#### WRITTEN TASK
Every line of the material that follows must be printed again exactly.

#### GIVEN DATA
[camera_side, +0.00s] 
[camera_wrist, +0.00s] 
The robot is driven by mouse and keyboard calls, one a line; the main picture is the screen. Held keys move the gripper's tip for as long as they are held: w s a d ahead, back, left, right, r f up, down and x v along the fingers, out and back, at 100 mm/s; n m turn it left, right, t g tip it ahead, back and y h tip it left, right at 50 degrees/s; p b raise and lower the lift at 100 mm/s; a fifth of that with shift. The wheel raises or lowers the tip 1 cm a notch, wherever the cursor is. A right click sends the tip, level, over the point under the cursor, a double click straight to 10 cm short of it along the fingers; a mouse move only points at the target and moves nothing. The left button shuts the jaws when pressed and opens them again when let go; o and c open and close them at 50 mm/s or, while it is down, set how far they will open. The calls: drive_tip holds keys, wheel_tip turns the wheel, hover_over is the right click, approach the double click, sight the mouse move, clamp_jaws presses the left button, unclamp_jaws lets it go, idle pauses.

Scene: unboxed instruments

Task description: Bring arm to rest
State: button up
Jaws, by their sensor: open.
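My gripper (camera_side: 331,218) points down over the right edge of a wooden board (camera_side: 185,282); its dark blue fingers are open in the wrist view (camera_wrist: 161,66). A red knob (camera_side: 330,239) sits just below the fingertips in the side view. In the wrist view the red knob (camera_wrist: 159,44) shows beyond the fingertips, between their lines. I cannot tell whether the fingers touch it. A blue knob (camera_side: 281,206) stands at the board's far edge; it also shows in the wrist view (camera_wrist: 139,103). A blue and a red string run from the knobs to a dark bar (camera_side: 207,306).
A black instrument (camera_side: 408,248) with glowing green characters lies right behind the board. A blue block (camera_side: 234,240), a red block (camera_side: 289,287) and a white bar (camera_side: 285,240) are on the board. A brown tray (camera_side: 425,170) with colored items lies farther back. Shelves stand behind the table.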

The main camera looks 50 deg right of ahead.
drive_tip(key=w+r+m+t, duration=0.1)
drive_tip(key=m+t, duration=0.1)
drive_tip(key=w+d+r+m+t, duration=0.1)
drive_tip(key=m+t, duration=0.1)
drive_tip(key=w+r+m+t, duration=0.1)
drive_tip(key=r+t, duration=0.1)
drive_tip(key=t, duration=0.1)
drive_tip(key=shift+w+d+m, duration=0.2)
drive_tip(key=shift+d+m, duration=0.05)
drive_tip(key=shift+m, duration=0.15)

#### RESPONSE
[camera_side, +0.00s] 
[camera_wrist, +0.00s] 
The robot is driven by mouse and keyboard calls, one a line; the main picture is the screen. Held keys move the gripper's tip for as long as they are held: w s a d ahead, back, left, right, r f up, down and x v along the fingers, out and back, at 100 mm/s; n m turn it left, right, t g tip it ahead, back and y h tip it left, right at 50 degrees/s; p b raise and lower the lift at 100 mm/s; a fifth of that with shift. The wheel raises or lowers the tip 1 cm a notch, wherever the cursor is. A right click sends the tip, level, over the point under the cursor, a double click straight to 10 cm short of it along the fingers; a mouse move only points at the target and moves nothing. The left button shuts the jaws when pressed and opens them again when let go; o and c open and close them at 50 mm/s or, while it is down, set how far they will open. The calls: drive_tip holds keys, wheel_tip turns the wheel, hover_over is the right click, approach the double click, sight the mouse move, clamp_jaws presses the left button, unclamp_jaws lets it go, idle pauses.

Scene: unboxed instruments

Task description: Bring arm to rest
State: button up
Jaws, by their sensor: open.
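My gripper (camera_side: 331,218) points down over the right edge of a wooden board (camera_side: 185,282); its dark blue fingers are open in the wrist view (camera_wrist: 161,66). A red knob (camera_side: 330,239) sits just below the fingertips in the side view. In the wrist view the red knob (camera_wrist: 159,44) shows beyond the fingertips, between their lines. I cannot tell whether the fingers touch it. A blue knob (camera_side: 281,206) stands at the board's far edge; it also shows in the wrist view (camera_wrist: 139,103). A blue and a red string run from the knobs to a dark bar (camera_side: 207,306).
A black instrument (camera_side: 408,248) with glowing green characters lies right behind the board. A blue block (camera_side: 234,240), a red block (camera_side: 289,287) and a white bar (camera_side: 285,240) are on the board. A brown tray (camera_side: 425,170) with colored items lies farther back. Shelves stand behind the table.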

The main camera looks 50 deg right of ahead.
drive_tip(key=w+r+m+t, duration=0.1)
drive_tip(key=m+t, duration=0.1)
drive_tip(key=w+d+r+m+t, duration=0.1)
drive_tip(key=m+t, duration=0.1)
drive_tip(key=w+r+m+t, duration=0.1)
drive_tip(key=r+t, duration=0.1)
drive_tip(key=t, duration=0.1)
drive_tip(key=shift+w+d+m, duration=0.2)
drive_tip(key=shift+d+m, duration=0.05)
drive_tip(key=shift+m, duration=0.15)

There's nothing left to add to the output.